▶ [Aim]:
Quote every line of the data below as it stands, omitting pictures.

▶ [Provided material]:
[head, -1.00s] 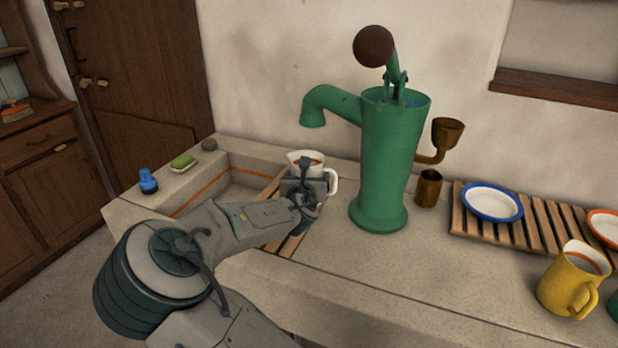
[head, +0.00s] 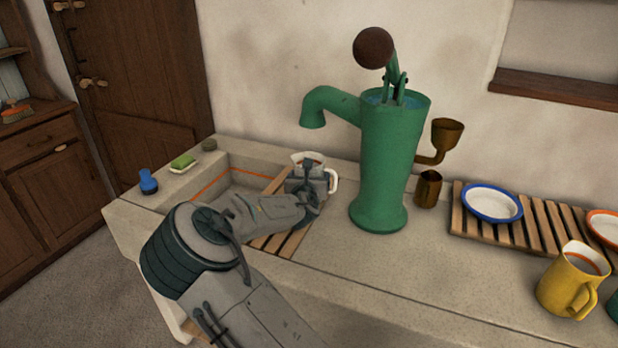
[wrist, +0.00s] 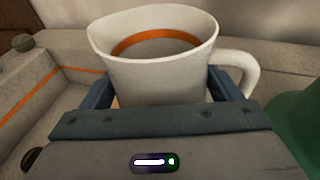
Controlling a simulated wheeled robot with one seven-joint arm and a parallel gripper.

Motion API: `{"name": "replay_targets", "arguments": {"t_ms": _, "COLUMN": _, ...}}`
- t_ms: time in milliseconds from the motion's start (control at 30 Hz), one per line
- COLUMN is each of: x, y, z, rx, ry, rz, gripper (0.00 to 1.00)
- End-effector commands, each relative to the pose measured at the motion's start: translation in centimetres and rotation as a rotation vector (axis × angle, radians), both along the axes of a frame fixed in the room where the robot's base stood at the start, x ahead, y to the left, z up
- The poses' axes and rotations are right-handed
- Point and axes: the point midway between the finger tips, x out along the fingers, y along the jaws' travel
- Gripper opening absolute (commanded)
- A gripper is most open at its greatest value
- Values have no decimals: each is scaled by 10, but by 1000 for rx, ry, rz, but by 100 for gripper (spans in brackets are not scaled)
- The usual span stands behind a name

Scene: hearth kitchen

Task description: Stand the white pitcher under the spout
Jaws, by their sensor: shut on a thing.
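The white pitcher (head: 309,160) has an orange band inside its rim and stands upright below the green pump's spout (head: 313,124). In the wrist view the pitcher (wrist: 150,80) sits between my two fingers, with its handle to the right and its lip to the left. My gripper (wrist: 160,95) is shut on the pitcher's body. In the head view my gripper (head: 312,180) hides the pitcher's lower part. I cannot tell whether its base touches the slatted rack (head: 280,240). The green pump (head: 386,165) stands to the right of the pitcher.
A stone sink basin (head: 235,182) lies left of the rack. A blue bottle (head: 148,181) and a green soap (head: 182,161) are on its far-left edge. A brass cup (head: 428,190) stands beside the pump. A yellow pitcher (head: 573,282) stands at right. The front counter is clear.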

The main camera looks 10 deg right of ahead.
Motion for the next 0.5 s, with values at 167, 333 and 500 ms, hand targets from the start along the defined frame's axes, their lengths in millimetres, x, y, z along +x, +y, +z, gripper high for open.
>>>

▶ [Written response]:
[head, -1.00s] 
[head, +0.00s] 
[wrist, +0.00s] 
Controlling a simulated wheeled robot with one seven-joint arm and a parallel gripper.

Motion API: `{"name": "replay_targets", "arguments": {"t_ms": _, "COLUMN": _, ...}}`
- t_ms: time in milliseconds from the motion's start (control at 30 Hz), one per line
- COLUMN is each of: x, y, z, rx, ry, rz, gripper (0.00 to 1.00)
- End-effector commands, each relative to the pose measured at the motion's start: translation in centimetres and rotation as a rotation vector (axis × angle, radians), both along the axes of a frame fixed in the room where the robot's base stood at the start, x ahead, y to the left, z up
- The poses' axes and rotations are right-handed
- Point and axes: the point midway between the finger tips, x out along the fingers, y along the jaws' travel
- Gripper opening absolute (commanded)
- A gripper is most open at its greatest value
- Values have no decimals: each is scaled by 10, but by 1000 for rx, ry, rz, but by 100 for gripper (spans in brackets are not scaled)
- The usual span stands behind a name

Scene: hearth kitchen

Task description: Stand the white pitcher under the spout
Jaws, by their sensor: shut on a thing.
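The white pitcher (head: 309,160) has an orange band inside its rim and stands upright below the green pump's spout (head: 313,124). In the wrist view the pitcher (wrist: 150,80) sits between my two fingers, with its handle to the right and its lip to the left. My gripper (wrist: 160,95) is shut on the pitcher's body. In the head view my gripper (head: 312,180) hides the pitcher's lower part. I cannot tell whether its base touches the slatted rack (head: 280,240). The green pump (head: 386,165) stands to the right of the pitcher.
A stone sink basin (head: 235,182) lies left of the rack. A blue bottle (head: 148,181) and a green soap (head: 182,161) are on its far-left edge. A brass cup (head: 428,190) stands beside the pump. A yellow pitcher (head: 573,282) stands at right. The front counter is clear.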

The main camera looks 10 deg right of ahead.
Motion for the next 0.5 s, with values at 167, 333 and 500 ms, hand targets from the start along the defined frame's axes, their lengths in millimetres, x, y, z along +x, +y, +z, gripper high for open.
>>>

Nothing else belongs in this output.